So Long Insecurity…

This has been cut and pasted from my Facebook page, so bear with me….

Where to begin…..

This was about 6 weeks ago when this whole journey began…or at least that’s what I thought, but in all reality, it was, of course, all in God’s plans since the beginning of time…or at least for a REALLY long time-considering I bought the ticket for the event back in November…
Anyway, I know that all seems crazy and disconnected, but I’m on a short time limit and have all this running around in my head and really want to get it down while it’s fresh…
So here is the long and short of it….
So, I went to see Beth Moore talk about her new book, “So Long Insecurity, You’ve Been A Bad Friend To Me” yesterday in Atlanta. This book is amazing and has truly brought to light so many truths about myself and about the gender that I share with so many of you! Through this book and much time spent in prayer, God revealed to me that the reason I so deeply desired to be settled into the home that our children would grow up in, that Josh and I would spend our lives together in, and that we would, essentially be living out our lives in, was that I view our home as a critical source of security in my life.
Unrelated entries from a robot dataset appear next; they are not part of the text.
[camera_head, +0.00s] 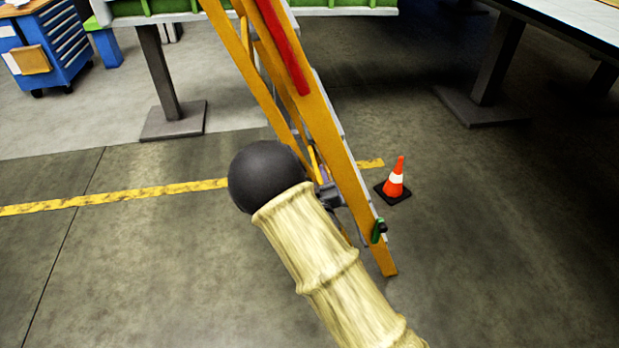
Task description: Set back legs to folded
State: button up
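An orange stepladder (345,185) stands tilted in the middle of the view, its top cut off by the upper edge. A red strip (284,45) runs along its nearer rail. Thinner orange rails (245,70), which look like the back legs, run down on the left. Their lower ends are partly hidden behind my arm, so I cannot tell how far they are spread. My gripper (330,194), small and grey, is just past the dark ball of my arm, at the ladder's lower part. Its fingers are mostly hidden, and I cannot tell whether it touches or holds a rail.
An orange traffic cone (395,178) stands close to the right of the ladder. Table legs stand on dark base plates at left (172,121) and right (480,108). A blue drawer cart (55,50) is at the far left. The floor at lower left and lower right is clear.

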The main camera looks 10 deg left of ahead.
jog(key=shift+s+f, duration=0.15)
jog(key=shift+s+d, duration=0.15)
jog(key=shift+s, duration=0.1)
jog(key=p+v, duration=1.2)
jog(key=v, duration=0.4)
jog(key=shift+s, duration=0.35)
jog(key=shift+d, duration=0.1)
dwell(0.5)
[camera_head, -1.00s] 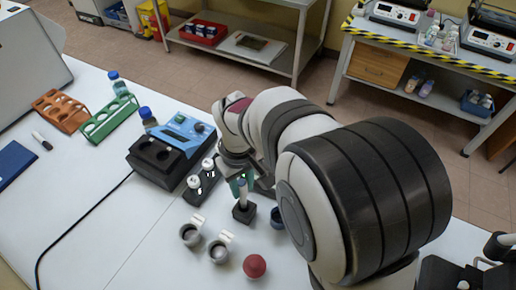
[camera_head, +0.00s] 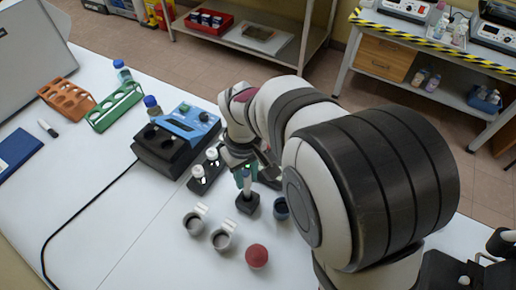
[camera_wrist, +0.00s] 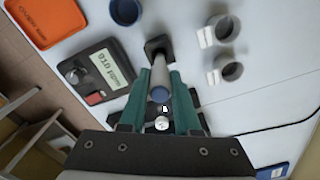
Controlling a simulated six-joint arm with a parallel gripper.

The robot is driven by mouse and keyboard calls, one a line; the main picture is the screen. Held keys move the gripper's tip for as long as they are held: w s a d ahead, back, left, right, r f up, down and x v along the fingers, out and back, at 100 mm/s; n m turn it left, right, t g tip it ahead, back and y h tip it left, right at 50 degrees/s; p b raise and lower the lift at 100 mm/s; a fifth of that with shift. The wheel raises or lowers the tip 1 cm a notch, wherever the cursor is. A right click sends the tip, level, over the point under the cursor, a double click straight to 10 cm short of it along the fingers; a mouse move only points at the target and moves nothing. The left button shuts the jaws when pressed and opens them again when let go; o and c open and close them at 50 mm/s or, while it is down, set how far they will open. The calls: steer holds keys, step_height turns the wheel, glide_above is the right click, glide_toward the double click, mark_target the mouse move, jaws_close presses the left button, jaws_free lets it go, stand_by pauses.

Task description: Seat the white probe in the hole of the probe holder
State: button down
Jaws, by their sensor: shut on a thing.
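The white probe (camera_wrist: 158,75), with a blue section near its upper end, is between the green fingers of my gripper (camera_wrist: 162,82). My gripper is shut on it. In the head view the probe (camera_head: 247,185) stands about upright, its lower end at the top of the small black probe holder (camera_head: 248,205). The holder (camera_wrist: 158,45) also shows in the wrist view, just beyond the fingertips and in line with the probe. The hole is hidden, and I cannot tell how deep the tip sits. My wrist partly covers the gripper (camera_head: 246,170) in the head view.
A dark blue cup (camera_head: 281,208) stands just right of the holder. A black rack with white-capped bottles (camera_head: 198,172) is close on the left. A display device (camera_wrist: 103,70) is nearby.

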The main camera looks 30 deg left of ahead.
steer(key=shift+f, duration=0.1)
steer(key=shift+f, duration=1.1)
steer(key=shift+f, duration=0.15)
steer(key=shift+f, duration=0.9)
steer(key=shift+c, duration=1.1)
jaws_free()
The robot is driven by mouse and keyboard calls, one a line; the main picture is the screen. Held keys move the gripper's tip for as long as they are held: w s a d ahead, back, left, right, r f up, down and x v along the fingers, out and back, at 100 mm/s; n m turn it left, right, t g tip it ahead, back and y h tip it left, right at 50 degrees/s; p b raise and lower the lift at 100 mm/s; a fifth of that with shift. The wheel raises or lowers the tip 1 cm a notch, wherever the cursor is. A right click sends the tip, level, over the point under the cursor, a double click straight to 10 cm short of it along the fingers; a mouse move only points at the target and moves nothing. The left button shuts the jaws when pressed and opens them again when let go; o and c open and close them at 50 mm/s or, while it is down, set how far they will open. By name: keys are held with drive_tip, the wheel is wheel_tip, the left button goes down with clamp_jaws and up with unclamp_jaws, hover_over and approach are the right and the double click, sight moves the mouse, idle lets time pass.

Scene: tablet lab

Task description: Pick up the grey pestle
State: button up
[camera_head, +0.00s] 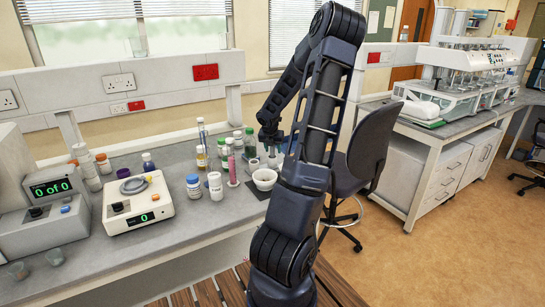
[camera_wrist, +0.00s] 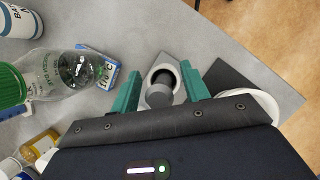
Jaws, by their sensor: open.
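The grey pestle (camera_wrist: 159,95) shows in the wrist view as a grey cylinder, end towards the camera, over a pale oval holder or base (camera_wrist: 165,71) with a dark inside. My gripper (camera_wrist: 161,72) is open, with one teal finger on each side of the pestle. I cannot tell whether either finger touches it. In the head view my gripper (camera_head: 270,138) is over the bench among the bottles, and the pestle cannot be made out clearly there. A white bowl (camera_head: 264,179) stands close by on a dark mat; its rim shows at the right in the wrist view (camera_wrist: 267,101).
A green-capped clear bottle (camera_wrist: 70,68) and a small blue-and-white box (camera_wrist: 107,76) are close on the left. Several bottles and a pink cylinder (camera_head: 233,168) crowd the bench. A balance (camera_head: 138,202) stands farther left. The bench edge is near.

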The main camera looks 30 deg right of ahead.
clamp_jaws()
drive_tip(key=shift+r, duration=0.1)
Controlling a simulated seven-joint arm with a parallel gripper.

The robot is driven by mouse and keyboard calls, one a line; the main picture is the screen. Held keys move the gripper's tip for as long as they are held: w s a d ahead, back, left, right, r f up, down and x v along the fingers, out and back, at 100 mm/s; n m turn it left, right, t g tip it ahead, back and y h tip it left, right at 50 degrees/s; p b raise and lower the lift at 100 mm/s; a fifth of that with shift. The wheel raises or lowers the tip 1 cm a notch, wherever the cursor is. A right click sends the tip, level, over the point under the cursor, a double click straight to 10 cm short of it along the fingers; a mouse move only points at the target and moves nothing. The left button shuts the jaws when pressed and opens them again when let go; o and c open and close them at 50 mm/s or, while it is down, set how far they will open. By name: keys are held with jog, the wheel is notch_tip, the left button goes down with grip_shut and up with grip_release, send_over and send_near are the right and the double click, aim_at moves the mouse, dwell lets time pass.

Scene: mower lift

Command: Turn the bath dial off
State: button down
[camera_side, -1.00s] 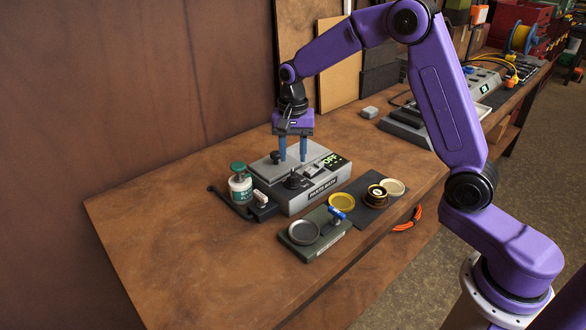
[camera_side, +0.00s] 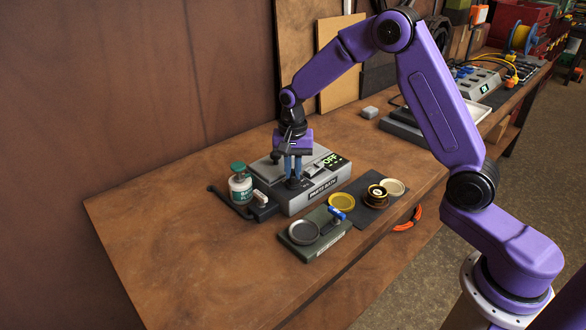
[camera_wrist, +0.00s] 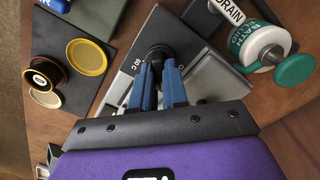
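The water bath is a grey box (camera_side: 312,198) on the bench with a dark front label and a green display (camera_side: 331,160) that appears to read OFF. Its black dial (camera_side: 293,183) stands on the near part of the top; it also shows in the wrist view (camera_wrist: 157,50). My gripper (camera_side: 293,174) points down over the dial. In the wrist view, its blue fingers (camera_wrist: 159,68) are close together, one on each side of the dial, and appear shut on it. The fingers hide part of the dial, so its pointer cannot be read.
A bath fluid bottle (camera_side: 240,186) with a green cap and a drain fitting (camera_side: 262,203) stand left of the bath. In front is a green plate (camera_side: 318,243) with a round grey dish and a blue-handled valve. Yellow and dark tins (camera_side: 376,195) sit on a dark mat at right.

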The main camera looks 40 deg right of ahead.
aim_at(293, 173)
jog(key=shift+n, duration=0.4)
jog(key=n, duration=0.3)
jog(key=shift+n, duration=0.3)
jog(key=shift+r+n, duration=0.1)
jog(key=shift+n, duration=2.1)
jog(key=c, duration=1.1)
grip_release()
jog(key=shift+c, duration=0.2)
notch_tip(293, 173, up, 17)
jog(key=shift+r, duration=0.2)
AND the reason is that, as a child, and into my college years, my family lived in the same home for that entire time, or at least I did with my parents. So it was an absolute source of stability and security, a symbol of safety and continuity, in the midst of frequent tumultuous times in my life. Don’t get me wrong an almost ideal childhood, with parents that loved me and a big family that gathered together for just about every birthday, holiday, graduation, and any other significant event in our lives. We knew we were special, we knew we were loved, and as the youngest of 5 kids, I pretty much got away with just about anything! My dad loved me unconditionally and I saw first hand the love of Christ in his grace and love for me. My mother stayed home with us and supported each and every extra-curricular whim that we engaged in. We took amazing family vacations, celebrated each and every event with dear friends and even watched several siblings add new members to our growing family through weddings and the birth of my first nephew!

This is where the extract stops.